##### COLLECTED MATERIAL
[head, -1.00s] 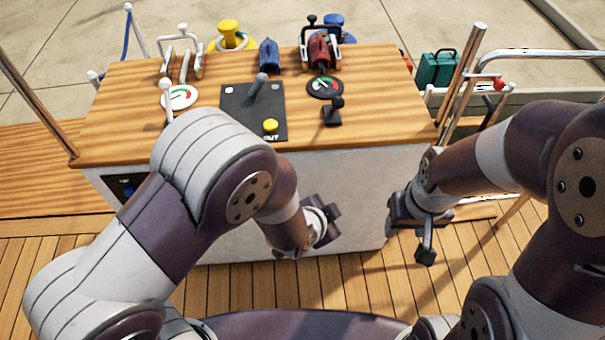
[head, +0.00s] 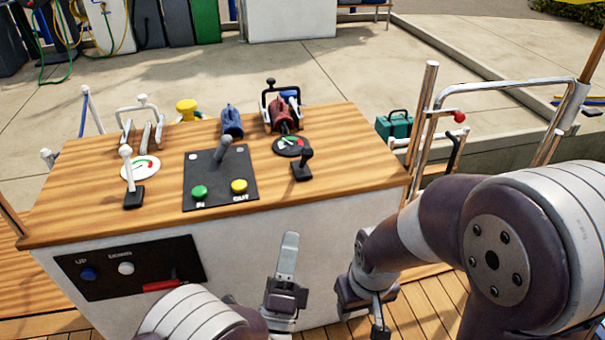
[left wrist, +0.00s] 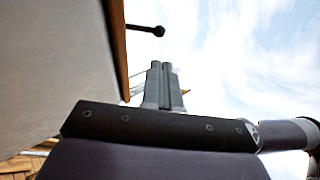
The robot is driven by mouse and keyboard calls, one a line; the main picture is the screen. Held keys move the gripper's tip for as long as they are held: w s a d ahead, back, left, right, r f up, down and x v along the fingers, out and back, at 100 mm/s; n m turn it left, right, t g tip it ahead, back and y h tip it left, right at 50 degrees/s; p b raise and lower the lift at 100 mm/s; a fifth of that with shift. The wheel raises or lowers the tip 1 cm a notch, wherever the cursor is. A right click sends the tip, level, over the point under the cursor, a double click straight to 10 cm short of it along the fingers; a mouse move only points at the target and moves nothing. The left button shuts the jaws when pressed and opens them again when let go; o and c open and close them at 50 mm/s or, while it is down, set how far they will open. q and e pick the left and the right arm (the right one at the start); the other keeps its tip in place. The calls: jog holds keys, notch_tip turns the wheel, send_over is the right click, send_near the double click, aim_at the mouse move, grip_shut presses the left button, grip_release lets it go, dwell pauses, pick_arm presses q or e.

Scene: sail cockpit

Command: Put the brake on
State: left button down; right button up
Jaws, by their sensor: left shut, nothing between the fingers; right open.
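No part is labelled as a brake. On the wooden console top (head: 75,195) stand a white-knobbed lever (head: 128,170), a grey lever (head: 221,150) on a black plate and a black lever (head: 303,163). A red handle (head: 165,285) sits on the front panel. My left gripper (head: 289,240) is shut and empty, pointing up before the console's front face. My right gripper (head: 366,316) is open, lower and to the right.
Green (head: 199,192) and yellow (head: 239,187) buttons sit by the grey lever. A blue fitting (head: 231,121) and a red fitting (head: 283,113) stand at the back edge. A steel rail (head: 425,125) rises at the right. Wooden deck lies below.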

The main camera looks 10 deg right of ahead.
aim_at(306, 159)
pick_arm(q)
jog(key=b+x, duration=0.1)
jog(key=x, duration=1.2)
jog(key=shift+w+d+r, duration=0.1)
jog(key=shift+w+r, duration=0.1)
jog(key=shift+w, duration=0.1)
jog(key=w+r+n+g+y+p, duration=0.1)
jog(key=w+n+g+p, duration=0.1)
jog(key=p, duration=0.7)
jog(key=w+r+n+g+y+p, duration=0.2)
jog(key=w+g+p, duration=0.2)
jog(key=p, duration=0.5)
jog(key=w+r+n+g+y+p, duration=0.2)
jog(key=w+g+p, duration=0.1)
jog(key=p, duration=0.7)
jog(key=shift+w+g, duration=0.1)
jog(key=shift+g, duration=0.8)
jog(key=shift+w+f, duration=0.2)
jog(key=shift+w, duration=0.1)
##########
TASK DETAILS:
Transcribe the whole listing, character for character, but not its images.

SOLUTION BELOW:
[head, -1.00s] 
[head, +0.00s] 
[left wrist, +0.00s] 
The robot is driven by mouse and keyboard calls, one a line; the main picture is the screen. Held keys move the gripper's tip for as long as they are held: w s a d ahead, back, left, right, r f up, down and x v along the fingers, out and back, at 100 mm/s; n m turn it left, right, t g tip it ahead, back and y h tip it left, right at 50 degrees/s; p b raise and lower the lift at 100 mm/s; a fifth of that with shift. The wheel raises or lowers the tip 1 cm a notch, wherever the cursor is. A right click sends the tip, level, over the point under the cursor, a double click straight to 10 cm short of it along the fingers; a mouse move only points at the target and moves nothing. The left button shuts the jaws when pressed and opens them again when let go; o and c open and close them at 50 mm/s or, while it is down, set how far they will open. q and e pick the left and the right arm (the right one at the start); the other keeps its tip in place. The calls: jog holds keys, notch_tip turns the wheel, send_over is the right click, send_near the double click, aim_at the mouse move, grip_shut presses the left button, grip_release lets it go, dwell pauses, pick_arm presses q or e.

Scene: sail cockpit

Command: Put the brake on
State: left button down; right button up
Jaws, by their sensor: left shut, nothing between the fingers; right open.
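No part is labelled as a brake. On the wooden console top (head: 75,195) stand a white-knobbed lever (head: 128,170), a grey lever (head: 221,150) on a black plate and a black lever (head: 303,163). A red handle (head: 165,285) sits on the front panel. My left gripper (head: 289,240) is shut and empty, pointing up before the console's front face. My right gripper (head: 366,316) is open, lower and to the right.
Green (head: 199,192) and yellow (head: 239,187) buttons sit by the grey lever. A blue fitting (head: 231,121) and a red fitting (head: 283,113) stand at the back edge. A steel rail (head: 425,125) rises at the right. Wooden deck lies below.

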The main camera looks 10 deg right of ahead.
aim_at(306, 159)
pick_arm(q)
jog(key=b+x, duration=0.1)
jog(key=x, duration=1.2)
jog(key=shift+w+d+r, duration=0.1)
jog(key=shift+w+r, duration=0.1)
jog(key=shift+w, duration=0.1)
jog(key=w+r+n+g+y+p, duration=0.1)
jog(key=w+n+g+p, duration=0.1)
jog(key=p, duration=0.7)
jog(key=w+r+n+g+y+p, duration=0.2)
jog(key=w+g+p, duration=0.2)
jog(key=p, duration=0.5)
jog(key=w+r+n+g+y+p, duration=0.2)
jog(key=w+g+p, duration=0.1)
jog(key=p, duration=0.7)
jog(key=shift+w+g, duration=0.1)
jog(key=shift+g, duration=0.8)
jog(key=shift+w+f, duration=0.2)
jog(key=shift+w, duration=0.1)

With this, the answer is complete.